# Items from a data source
_ _ _ _
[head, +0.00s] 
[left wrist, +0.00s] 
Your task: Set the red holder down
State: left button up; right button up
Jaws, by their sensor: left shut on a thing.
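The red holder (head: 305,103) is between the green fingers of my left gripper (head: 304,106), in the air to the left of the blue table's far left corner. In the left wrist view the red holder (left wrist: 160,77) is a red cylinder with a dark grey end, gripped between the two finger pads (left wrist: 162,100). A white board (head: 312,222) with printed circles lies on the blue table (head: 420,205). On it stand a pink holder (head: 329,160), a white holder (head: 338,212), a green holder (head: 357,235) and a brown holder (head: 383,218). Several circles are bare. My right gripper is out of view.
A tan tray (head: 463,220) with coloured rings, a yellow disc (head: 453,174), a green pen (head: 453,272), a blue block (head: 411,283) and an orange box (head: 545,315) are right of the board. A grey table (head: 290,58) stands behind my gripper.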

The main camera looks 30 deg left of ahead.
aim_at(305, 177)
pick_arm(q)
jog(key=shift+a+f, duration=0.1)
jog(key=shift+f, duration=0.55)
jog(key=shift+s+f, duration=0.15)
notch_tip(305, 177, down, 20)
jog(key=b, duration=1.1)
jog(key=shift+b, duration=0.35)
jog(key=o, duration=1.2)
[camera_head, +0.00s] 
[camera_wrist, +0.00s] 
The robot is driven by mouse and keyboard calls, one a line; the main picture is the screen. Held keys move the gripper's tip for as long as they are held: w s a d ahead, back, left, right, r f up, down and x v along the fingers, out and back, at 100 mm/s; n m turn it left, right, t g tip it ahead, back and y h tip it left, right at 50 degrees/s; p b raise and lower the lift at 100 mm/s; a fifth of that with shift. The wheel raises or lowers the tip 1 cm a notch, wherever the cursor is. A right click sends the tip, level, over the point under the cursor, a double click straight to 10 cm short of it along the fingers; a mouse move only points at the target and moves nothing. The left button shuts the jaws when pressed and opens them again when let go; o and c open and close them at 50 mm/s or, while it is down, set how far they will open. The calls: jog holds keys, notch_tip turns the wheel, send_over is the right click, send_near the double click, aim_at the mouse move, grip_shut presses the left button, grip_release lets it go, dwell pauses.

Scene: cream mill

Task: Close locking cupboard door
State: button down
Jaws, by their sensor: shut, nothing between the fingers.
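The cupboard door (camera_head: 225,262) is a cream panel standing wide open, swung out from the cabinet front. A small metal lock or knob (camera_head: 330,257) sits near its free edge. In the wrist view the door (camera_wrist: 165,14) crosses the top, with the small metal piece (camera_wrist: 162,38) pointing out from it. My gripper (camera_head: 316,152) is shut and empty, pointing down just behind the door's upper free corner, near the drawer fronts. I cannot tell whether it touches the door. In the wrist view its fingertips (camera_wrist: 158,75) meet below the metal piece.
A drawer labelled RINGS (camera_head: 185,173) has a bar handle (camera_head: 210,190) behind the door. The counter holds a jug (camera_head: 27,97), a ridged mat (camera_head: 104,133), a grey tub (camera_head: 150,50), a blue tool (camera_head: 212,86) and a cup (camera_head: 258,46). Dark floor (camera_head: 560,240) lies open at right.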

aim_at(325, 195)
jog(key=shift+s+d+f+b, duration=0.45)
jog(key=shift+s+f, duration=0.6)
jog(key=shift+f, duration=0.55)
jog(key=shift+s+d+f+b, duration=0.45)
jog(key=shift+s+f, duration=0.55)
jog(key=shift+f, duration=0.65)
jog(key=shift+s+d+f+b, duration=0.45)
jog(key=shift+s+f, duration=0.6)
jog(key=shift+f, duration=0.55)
_ _ _ _
# REQUEST
Extract the lines above, from the first one through the one containing "[camera_wrist, +0.00s]", and return only those, unchanged.

# WRITTEN SOLUTION
[head, +0.00s] 
[left wrist, +0.00s] 
Your task: Set the red holder down
State: left button up; right button up
Jaws, by their sensor: left shut on a thing.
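The red holder (head: 305,103) is between the green fingers of my left gripper (head: 304,106), in the air to the left of the blue table's far left corner. In the left wrist view the red holder (left wrist: 160,77) is a red cylinder with a dark grey end, gripped between the two finger pads (left wrist: 162,100). A white board (head: 312,222) with printed circles lies on the blue table (head: 420,205). On it stand a pink holder (head: 329,160), a white holder (head: 338,212), a green holder (head: 357,235) and a brown holder (head: 383,218). Several circles are bare. My right gripper is out of view.
A tan tray (head: 463,220) with coloured rings, a yellow disc (head: 453,174), a green pen (head: 453,272), a blue block (head: 411,283) and an orange box (head: 545,315) are right of the board. A grey table (head: 290,58) stands behind my gripper.

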The main camera looks 30 deg left of ahead.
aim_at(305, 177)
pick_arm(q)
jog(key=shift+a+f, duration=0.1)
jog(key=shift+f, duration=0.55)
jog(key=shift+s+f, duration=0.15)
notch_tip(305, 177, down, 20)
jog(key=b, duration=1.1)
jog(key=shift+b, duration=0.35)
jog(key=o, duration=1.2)
[camera_head, +0.00s] 
[camera_wrist, +0.00s] 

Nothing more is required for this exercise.